■ **Exercise task**:
From the data that follows, print exactly the lines starting at the one containing "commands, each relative" and ending at the one containing "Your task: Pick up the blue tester"; include both of them and nothing more.
• • •
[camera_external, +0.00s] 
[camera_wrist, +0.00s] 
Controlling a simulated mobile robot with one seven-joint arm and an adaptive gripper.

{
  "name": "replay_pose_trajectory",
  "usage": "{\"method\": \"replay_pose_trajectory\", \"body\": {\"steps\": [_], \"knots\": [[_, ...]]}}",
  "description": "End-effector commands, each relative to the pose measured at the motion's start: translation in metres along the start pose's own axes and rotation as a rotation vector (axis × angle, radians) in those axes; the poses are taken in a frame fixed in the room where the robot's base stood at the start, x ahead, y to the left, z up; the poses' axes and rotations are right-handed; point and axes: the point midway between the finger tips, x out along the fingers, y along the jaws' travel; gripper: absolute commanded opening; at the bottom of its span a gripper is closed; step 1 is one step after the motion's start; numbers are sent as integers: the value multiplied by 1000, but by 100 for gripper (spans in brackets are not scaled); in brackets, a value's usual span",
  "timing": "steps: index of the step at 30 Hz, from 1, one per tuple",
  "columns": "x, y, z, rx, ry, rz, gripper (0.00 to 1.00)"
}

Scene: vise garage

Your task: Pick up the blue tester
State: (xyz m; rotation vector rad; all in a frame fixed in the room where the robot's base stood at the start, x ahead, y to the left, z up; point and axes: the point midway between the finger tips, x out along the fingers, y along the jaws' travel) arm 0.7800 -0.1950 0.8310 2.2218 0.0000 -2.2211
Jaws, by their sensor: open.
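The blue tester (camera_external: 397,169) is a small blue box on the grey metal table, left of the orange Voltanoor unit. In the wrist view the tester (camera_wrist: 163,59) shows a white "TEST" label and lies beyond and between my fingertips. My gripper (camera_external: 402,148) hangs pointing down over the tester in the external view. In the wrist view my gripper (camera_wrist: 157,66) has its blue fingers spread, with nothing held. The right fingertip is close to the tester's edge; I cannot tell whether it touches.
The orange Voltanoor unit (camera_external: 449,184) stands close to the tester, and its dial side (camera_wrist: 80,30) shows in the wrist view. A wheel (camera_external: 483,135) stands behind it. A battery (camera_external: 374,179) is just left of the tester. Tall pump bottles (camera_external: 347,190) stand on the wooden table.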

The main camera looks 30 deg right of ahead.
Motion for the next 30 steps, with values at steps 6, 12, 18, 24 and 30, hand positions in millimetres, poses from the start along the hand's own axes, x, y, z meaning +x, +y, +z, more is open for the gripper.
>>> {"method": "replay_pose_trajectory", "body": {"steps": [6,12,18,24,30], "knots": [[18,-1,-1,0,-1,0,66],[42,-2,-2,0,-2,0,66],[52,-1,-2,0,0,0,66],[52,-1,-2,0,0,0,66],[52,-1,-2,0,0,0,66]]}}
• • •
■ **The answer**:
  "description": "End-effector commands, each relative to the pose measured at the motion's start: translation in metres along the start pose's own axes and rotation as a rotation vector (axis × angle, radians) in those axes; the poses are taken in a frame fixed in the room where the robot's base stood at the start, x ahead, y to the left, z up; the poses' axes and rotations are right-handed; point and axes: the point midway between the finger tips, x out along the fingers, y along the jaws' travel; gripper: absolute commanded opening; at the bottom of its span a gripper is closed; step 1 is one step after the motion's start; numbers are sent as integers: the value multiplied by 1000, but by 100 for gripper (spans in brackets are not scaled); in brackets, a value's usual span",
  "timing": "steps: index of the step at 30 Hz, from 1, one per tuple",
  "columns": "x, y, z, rx, ry, rz, gripper (0.00 to 1.00)"
}

Scene: vise garage

Your task: Pick up the blue tester

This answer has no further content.